_Your objective_
Give only the number of lines where "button" occurs.

============

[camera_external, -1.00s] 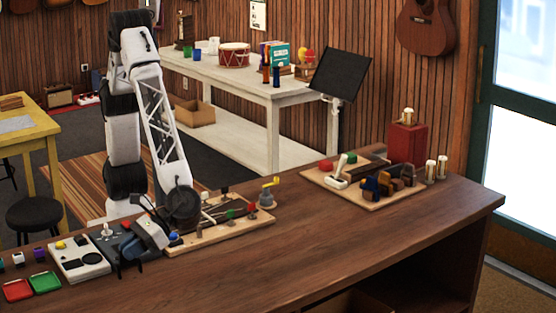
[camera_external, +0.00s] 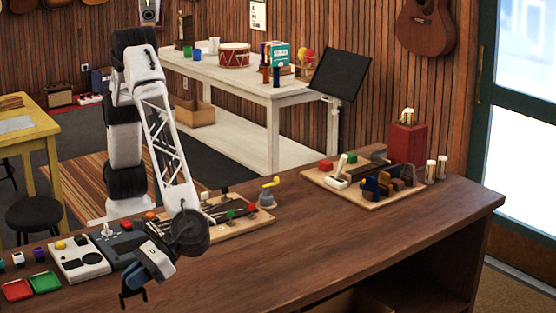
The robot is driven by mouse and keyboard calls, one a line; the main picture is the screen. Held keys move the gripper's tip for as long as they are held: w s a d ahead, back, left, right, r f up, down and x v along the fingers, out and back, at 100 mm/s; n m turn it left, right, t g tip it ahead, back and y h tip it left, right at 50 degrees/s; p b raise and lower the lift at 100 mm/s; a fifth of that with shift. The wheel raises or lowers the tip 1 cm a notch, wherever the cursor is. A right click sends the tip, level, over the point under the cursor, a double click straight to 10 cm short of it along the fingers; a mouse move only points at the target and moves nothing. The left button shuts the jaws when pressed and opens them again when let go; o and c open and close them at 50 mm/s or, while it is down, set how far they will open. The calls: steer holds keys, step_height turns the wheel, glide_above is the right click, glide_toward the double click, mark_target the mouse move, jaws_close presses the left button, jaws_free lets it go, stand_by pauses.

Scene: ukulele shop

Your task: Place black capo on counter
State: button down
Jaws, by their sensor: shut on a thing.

============

_Complete answer_
2